Екатерина будто бы уверила канцлера, что «никогда не возлагала на старого интригана подобного поручения», добавила, что тронута чистосердечием и преданностью Воронцова, рассматривая его приход как выражение дружеских чувств, и обещала на всю жизнь сохранить к нему благодарность.
Воронцов отвечал, что выполнял свой долг, а императрица сама рассудит, какое нежелательное впечатление могут произвести разговоры по этому поводу. После этих слов канцлер удалился. Его поведение, согласно Дашковой, «завоевало ему всеобщее уважение». По поводу последнего замечания Екатерины Романовны естественно возникает следующий вопрос: каким образом секретнейший разговор императрицы с канцлером сделался предметом общественного мнения? В «Записках» Дашковой найти ответ на этот вопрос нельзя. Но тут нам на помощь приходят воспоминания Дидро. Ему Дашкова рассказала, что канцлер, посоветовав императрице, если ей угодно, «удержать Орлова, как любовника, осыпать его богатствами и почестями, но отнюдь не думать о бракосочетании с ним, столь вредном для нее самой и для народа», поспешил к графу Панину, «рассказал ему дело и умолял его помочь своим влиянием» (ГИ. 374–375).

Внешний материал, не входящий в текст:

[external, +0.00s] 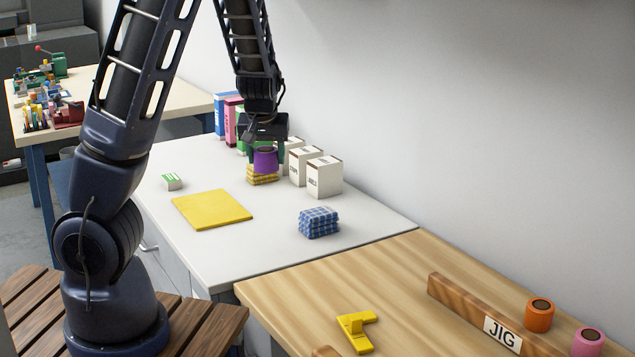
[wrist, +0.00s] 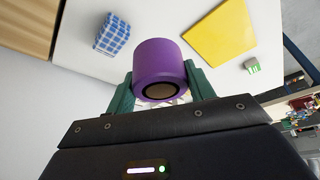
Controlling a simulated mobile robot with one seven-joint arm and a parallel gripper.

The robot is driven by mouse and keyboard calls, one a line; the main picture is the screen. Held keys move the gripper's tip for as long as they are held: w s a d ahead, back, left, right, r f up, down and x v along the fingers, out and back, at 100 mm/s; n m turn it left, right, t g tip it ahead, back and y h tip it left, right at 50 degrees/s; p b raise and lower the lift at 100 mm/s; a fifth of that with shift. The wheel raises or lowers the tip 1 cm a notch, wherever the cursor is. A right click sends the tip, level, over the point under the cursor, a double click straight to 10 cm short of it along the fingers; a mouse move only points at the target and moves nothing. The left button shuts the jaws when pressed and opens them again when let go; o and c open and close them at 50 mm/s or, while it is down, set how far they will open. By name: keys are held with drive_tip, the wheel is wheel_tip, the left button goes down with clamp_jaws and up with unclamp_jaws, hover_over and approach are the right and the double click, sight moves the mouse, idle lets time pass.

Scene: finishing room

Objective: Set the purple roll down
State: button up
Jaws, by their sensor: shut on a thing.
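The purple roll (external: 265,160) is a short cylinder with a dark core. It also shows in the wrist view (wrist: 160,65), between the two green fingers of my gripper (wrist: 160,88). My gripper (external: 266,152) is shut on it. In the external view the roll appears directly above or on a stack of folded yellow cloths (external: 262,175) on the white counter. I cannot tell whether the roll touches the stack.
A yellow mat (external: 212,209), a small green-and-white box (external: 171,181) and blue checked cloths (external: 319,222) lie on the white counter (external: 262,248). White boxes (external: 324,177) stand along the wall. The wooden bench holds a jig (external: 470,308), an orange roll (external: 540,316) and a pink roll (external: 588,343).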

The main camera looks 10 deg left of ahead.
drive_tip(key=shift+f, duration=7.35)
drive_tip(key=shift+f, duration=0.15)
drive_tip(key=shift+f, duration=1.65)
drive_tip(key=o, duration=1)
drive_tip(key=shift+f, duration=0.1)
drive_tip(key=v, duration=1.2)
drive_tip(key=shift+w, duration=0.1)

Очень вероятно, что слух о проекте Бестужева начала распространять со слов Н.И. Панина Дашкова. М.И. Воронцов ни за что на свете не мог поведать Екатерине Романовне подобную тайну. Между прочим, в уже цитированном письме к А.Р. Воронцову он предупреждает последнего, имея в виду крайнюю разговорчивость сестры: «Вы, сие знав, должны иметь в переписке с нею всякую осторожность»355. Дашкова, зная о таком отношении к себе дяди, решила, назвав только его имя, прикрыть истинный источник своей осведомленности – Н.И. Панина. При этом она, вероятно по незнанию обстоятельств разговора канцлера с императрицей, не сообщила, что Екатерина II рассердилась на дядю. Иностранные же дипломаты подтверждают то, что императрица прогневалась на М.И. Воронцова за его резкое выступление против проекта Бестужева356.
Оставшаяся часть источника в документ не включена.